Do as I say, not as I do, right? HA. My point was to stop looking for the same thing and expecting to find something different. If I want new results, perhaps I ought to take a different approach.
Emotionally unavailable. That’s it. Because I was dating the skinny, brooding intellectual types and they weren’t any better. They were worse actually.
There is a delicate parity between the intrigue, mystery and passion found in playing with fire, and in settling for predictable ashes. Happy are those dancers able to find and hold the balancing pose.
Wow!!! You do ambivalence and emotional contradiction very well. Caution? Cynicism? Well earned scars, visible and otherwise?
I recall reading about Mick Stranahan, a detective in Carl Hiaasen’s novel, “Skin Tight”. He had a rule of emotional involvement which was: only date women who know first and last names of all four Beatles. Otherwise, the chronological/emotional divide was likely to be too great.
My own well earned scars from reconstructing what is and is not visible lead me to fewer criteria. I have come to believe there are more folks out there like us who will not TRY to measure up, simply because acceptance is better offered, not earned. The differences can be obvious, the important, way-down-deep similarities take a while to surface.
Superficially, I have replaced six pack ripples with vertical scars.

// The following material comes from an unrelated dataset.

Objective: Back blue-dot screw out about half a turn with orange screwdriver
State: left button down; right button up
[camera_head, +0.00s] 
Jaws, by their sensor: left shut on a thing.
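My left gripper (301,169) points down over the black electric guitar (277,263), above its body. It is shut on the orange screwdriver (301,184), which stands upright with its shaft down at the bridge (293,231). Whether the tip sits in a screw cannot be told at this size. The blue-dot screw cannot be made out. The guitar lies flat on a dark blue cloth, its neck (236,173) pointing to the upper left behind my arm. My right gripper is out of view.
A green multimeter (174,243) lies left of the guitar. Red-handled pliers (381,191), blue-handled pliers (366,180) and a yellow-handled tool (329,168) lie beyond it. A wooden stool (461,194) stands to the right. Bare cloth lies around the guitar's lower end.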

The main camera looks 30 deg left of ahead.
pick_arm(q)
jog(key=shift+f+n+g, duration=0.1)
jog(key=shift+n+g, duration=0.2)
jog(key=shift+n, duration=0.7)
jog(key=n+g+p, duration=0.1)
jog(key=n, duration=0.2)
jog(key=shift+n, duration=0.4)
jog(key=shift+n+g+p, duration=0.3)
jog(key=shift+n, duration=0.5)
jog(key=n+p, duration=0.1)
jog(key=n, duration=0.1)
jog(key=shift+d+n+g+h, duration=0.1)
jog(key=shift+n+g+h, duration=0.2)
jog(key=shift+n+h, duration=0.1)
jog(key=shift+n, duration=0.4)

I have grown to appreciate the sage advice of a dear friend. He once advised me to date only women who really “got” Side 2C of Keith Jarrett’s “The Koln Concert”. If they showed no tears or even a catch in the voice, then I was with someone wrong for me. Their life changing experiences and mine were far apart. He was and still is correct.
Good luck to you in your search. I hope the cost of the hunt is worth what you find.
A lesson unshared is not a lesson learned.